=== Exercise instructions ===
Exactly and only the lines from the one containing "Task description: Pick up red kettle" through the one containing "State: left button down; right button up" are to be repeated, both ends included.

=== Given information ===
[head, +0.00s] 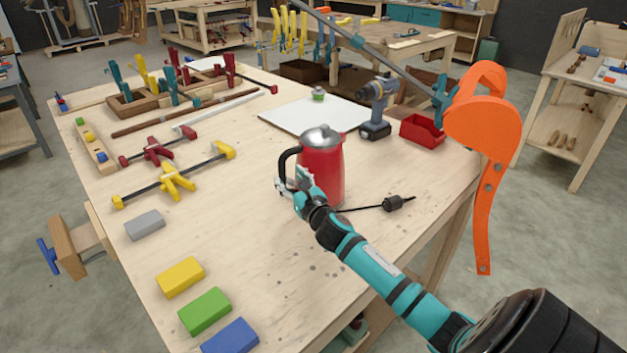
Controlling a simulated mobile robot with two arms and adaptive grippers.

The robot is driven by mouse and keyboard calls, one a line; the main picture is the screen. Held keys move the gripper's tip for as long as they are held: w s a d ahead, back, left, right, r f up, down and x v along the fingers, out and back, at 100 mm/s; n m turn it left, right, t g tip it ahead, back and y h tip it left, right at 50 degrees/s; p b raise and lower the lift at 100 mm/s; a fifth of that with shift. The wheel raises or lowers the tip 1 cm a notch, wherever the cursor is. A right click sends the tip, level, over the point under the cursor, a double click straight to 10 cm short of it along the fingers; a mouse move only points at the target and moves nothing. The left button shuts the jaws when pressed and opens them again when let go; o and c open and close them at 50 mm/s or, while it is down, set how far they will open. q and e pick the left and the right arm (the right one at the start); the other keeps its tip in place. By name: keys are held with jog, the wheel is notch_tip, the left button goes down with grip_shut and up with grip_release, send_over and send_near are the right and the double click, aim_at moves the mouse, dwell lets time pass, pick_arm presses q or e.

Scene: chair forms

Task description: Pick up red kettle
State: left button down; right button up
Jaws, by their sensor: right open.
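The red kettle (323,168) stands upright near the middle of the wooden workbench. It has a silver lid and a black handle on its left side. My right gripper (283,186) is open at the lower end of the handle, close in front of the kettle's left side. Whether the fingers are around the handle or only beside it, I cannot tell. The gripper and wrist hide part of the kettle's lower left. My left gripper is not in view.
A black tool with a thin rod (397,203) lies right of the kettle. A drill (376,110), a red bin (422,132) and a white board (300,117) are behind it. Clamps (172,178) and coloured blocks (204,310) lie left. An orange curved form (486,125) is at the right edge.

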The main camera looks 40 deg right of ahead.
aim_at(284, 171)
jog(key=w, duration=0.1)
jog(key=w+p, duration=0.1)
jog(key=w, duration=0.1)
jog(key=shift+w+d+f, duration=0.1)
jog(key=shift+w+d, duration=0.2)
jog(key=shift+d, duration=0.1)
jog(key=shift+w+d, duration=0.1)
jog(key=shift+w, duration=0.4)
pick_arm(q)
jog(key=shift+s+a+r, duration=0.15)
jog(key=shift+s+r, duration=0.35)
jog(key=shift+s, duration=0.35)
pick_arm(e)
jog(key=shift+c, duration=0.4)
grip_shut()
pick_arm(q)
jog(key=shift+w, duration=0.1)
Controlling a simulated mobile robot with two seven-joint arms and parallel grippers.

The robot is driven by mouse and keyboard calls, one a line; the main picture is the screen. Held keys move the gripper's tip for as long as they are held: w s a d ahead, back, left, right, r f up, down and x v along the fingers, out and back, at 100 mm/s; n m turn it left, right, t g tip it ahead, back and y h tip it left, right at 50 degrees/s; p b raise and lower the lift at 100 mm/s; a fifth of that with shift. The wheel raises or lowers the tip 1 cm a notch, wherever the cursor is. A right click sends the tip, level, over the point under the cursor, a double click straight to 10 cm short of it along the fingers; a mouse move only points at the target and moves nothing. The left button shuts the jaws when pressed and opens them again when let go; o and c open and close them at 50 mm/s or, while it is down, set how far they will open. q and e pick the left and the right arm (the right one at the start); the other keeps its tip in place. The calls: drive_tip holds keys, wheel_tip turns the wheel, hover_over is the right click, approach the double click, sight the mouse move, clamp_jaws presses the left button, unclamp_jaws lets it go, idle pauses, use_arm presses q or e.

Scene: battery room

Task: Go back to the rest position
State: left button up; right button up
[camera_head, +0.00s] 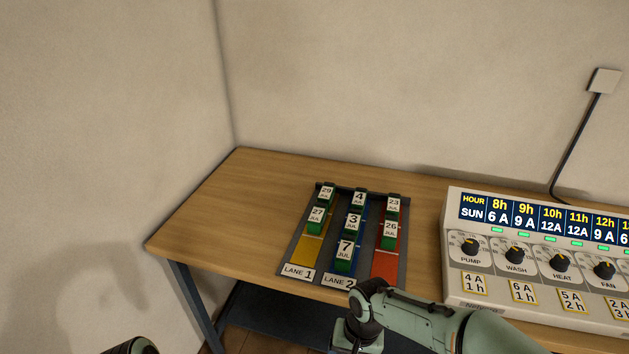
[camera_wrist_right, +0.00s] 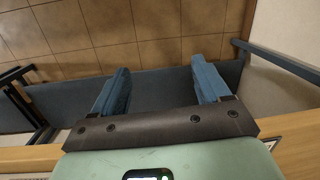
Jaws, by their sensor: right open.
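My right arm comes in from the lower right in the head view, in front of the table's front edge. Its gripper shows in the right wrist view (camera_wrist_right: 163,86), with two blue fingers wide apart and nothing between them. It points down toward the tiled floor (camera_wrist_right: 90,35). Only a small piece of my left arm shows at the bottom left of the head view. My left gripper is out of view.
A rack (camera_head: 281,257) on the wooden table (camera_head: 215,215) holds several dated green blocks in yellow, blue and red lanes; my right arm hides its lower right corner. A control panel (camera_head: 452,245) with display and knobs stands right. The table's left part is clear.

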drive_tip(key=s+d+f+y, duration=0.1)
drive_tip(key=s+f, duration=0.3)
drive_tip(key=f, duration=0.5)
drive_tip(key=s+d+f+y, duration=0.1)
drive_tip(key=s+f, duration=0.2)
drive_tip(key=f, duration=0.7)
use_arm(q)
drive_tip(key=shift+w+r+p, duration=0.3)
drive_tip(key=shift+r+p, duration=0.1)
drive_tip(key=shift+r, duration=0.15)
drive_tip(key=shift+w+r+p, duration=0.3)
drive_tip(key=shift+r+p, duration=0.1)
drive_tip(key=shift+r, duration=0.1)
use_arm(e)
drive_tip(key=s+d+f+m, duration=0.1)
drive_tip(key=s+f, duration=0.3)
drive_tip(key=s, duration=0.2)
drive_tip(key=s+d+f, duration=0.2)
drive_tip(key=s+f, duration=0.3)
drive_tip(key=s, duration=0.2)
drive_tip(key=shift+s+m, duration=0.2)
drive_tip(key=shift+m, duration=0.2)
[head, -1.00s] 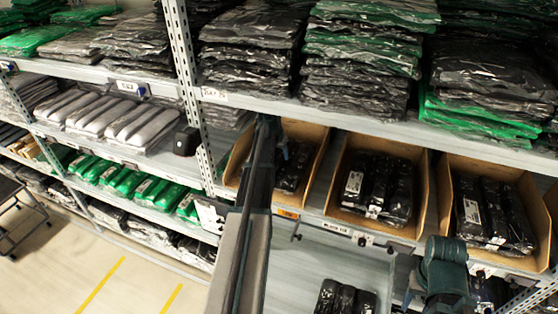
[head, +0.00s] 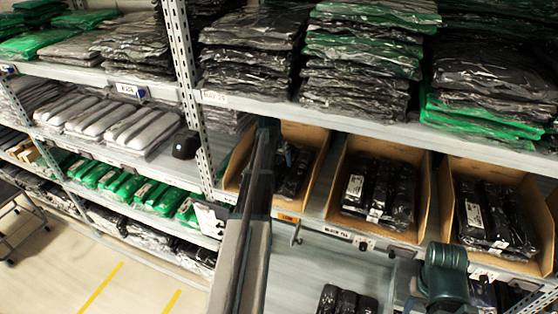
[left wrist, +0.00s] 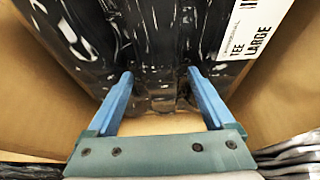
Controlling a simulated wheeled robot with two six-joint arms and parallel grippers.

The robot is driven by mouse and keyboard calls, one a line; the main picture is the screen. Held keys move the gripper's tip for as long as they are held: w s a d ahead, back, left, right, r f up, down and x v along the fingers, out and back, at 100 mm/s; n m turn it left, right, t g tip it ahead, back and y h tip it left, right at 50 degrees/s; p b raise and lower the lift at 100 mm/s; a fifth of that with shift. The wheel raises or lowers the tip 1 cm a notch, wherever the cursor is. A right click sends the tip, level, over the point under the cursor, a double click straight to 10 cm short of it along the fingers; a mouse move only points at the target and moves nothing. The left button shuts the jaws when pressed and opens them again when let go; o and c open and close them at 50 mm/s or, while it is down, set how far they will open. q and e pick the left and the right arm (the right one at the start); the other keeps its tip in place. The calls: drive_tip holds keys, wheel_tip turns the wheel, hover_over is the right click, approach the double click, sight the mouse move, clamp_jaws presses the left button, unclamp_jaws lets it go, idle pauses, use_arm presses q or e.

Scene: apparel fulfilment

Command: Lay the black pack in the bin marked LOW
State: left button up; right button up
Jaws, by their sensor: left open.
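My left arm reaches into the left cardboard bin (head: 316,165) on the middle shelf, with my left gripper (head: 287,152) over the black packs (head: 297,178) in it. In the left wrist view my left gripper (left wrist: 160,75) is open, its blue fingers spread over the near end of a glossy black pack (left wrist: 155,40). My right gripper's fingers do not show.
Two more cardboard bins with black packs stand to the right, a middle one (head: 334,190) and a right one (head: 538,215). The shelf above (head: 380,133) is close over the bins. A metal upright (head: 186,90) stands to the left. More black packs (head: 346,299) lie below.

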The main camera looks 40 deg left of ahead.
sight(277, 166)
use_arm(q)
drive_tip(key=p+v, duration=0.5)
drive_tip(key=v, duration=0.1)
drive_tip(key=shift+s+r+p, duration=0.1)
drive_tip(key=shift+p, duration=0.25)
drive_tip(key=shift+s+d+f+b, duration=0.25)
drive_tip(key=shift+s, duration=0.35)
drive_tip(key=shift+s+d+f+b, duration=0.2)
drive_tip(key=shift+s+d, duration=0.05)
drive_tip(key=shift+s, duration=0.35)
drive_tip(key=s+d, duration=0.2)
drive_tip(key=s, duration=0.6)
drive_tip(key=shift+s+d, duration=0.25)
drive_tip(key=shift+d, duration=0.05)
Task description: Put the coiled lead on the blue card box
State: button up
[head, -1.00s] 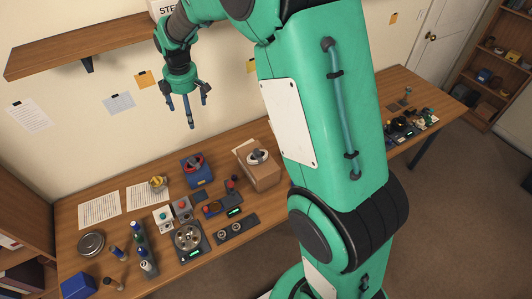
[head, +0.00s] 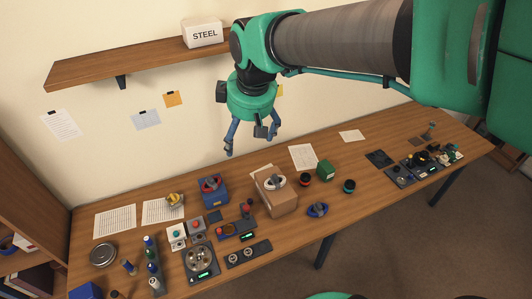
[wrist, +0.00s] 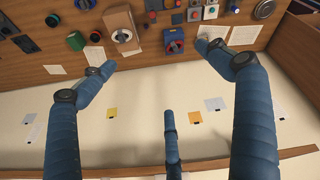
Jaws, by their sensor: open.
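My gripper (head: 252,138) hangs high above the back of the table, open and empty; its spread fingers also show in the wrist view (wrist: 160,80). A blue box (head: 213,194), probably the blue card box, stands at the back below and left of it. A small blue looped thing (head: 318,210), possibly the coiled lead, lies on the table right of the brown box. I cannot tell for sure which thing is the lead. The blue box also shows in the wrist view (wrist: 174,46).
A brown box (head: 276,203) with a pale round piece on top stands beside the blue box. A green box (head: 325,170) is further right. Bottles and devices crowd the front left. Another blue box (head: 86,291) is at bottom left. A shelf (head: 150,61) juts from the wall.

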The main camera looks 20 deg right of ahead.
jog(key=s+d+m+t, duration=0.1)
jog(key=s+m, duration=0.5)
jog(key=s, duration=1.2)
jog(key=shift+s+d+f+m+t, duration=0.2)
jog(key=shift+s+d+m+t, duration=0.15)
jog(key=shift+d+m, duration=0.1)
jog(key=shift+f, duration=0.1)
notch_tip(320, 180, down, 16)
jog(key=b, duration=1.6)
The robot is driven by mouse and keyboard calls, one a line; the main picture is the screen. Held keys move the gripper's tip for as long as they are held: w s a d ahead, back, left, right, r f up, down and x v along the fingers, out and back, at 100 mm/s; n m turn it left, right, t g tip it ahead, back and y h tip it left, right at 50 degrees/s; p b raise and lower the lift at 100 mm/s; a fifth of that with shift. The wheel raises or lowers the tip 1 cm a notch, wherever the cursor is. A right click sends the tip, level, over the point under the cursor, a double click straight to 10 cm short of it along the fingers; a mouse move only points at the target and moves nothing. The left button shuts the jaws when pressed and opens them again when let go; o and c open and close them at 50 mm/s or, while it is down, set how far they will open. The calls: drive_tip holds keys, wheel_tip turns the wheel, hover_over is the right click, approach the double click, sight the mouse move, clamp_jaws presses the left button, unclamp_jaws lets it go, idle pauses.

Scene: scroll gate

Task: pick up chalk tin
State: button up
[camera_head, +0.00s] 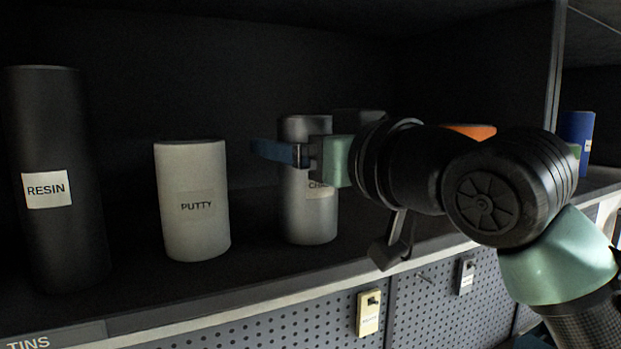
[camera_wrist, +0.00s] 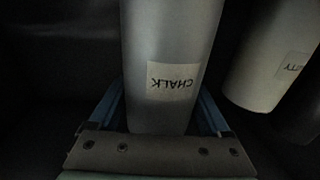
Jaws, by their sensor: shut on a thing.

=== Written response ===
Task description: Pick up red kettle
State: left button down; right button up

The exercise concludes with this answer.